**Recorded data:**
=====

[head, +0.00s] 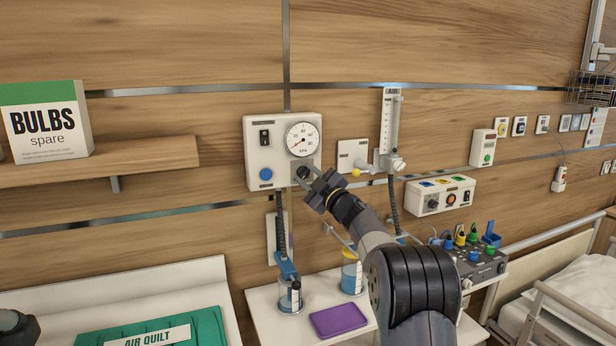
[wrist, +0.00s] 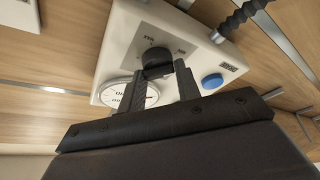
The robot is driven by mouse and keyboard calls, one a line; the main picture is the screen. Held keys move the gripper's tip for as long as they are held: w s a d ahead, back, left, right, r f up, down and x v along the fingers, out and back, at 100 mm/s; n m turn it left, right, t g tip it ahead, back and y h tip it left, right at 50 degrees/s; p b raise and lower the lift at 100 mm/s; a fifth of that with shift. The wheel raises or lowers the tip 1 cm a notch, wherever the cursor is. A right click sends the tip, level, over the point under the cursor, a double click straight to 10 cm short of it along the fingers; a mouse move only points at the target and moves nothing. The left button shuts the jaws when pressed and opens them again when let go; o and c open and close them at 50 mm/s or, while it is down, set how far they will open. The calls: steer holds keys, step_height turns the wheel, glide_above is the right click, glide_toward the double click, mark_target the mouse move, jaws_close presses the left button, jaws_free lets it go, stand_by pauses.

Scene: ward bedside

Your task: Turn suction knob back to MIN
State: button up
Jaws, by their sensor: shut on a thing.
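The suction unit (head: 258,155) is a white box on the wood wall, with a round kPa gauge (head: 302,139), a black rocker switch (head: 264,136) and a blue button (head: 265,174). In the head view my gripper (head: 308,178) reaches the unit's lower right and mostly hides the knob. My gripper is shut on the knob; in the wrist view its fingers (wrist: 162,82) stand either side of it.
Right of the unit are a flowmeter (head: 390,120) and a white control box (head: 440,194). Below, a white table holds suction jars (head: 290,297) and a purple tray (head: 338,319). A shelf (head: 120,162) with a BULBS box (head: 46,120) is at left. A bed (head: 570,290) is at right.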

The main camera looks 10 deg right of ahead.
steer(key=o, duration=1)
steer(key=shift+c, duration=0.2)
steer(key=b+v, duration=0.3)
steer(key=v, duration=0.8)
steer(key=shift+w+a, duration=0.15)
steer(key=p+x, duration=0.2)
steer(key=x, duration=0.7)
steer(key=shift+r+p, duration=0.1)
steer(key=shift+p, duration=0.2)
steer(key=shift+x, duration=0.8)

=====

**Exercise goal:** Copy each line in full and exactly, omitting any picture.

**Solution below:**
[head, +0.00s] 
[wrist, +0.00s] 
The robot is driven by mouse and keyboard calls, one a line; the main picture is the screen. Held keys move the gripper's tip for as long as they are held: w s a d ahead, back, left, right, r f up, down and x v along the fingers, out and back, at 100 mm/s; n m turn it left, right, t g tip it ahead, back and y h tip it left, right at 50 degrees/s; p b raise and lower the lift at 100 mm/s; a fifth of that with shift. The wheel raises or lowers the tip 1 cm a notch, wherever the cursor is. A right click sends the tip, level, over the point under the cursor, a double click straight to 10 cm short of it along the fingers; a mouse move only points at the target and moves nothing. The left button shuts the jaws when pressed and opens them again when let go; o and c open and close them at 50 mm/s or, while it is down, set how far they will open. The calls: steer holds keys, step_height turns the wheel, glide_above is the right click, glide_toward the double click, mark_target the mouse move, jaws_close presses the left button, jaws_free lets it go, stand_by pauses.

Scene: ward bedside

Your task: Turn suction knob back to MIN
State: button up
Jaws, by their sensor: shut on a thing.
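The suction unit (head: 258,155) is a white box on the wood wall, with a round kPa gauge (head: 302,139), a black rocker switch (head: 264,136) and a blue button (head: 265,174). In the head view my gripper (head: 308,178) reaches the unit's lower right and mostly hides the knob. My gripper is shut on the knob; in the wrist view its fingers (wrist: 162,82) stand either side of it.
Right of the unit are a flowmeter (head: 390,120) and a white control box (head: 440,194). Below, a white table holds suction jars (head: 290,297) and a purple tray (head: 338,319). A shelf (head: 120,162) with a BULBS box (head: 46,120) is at left. A bed (head: 570,290) is at right.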

The main camera looks 10 deg right of ahead.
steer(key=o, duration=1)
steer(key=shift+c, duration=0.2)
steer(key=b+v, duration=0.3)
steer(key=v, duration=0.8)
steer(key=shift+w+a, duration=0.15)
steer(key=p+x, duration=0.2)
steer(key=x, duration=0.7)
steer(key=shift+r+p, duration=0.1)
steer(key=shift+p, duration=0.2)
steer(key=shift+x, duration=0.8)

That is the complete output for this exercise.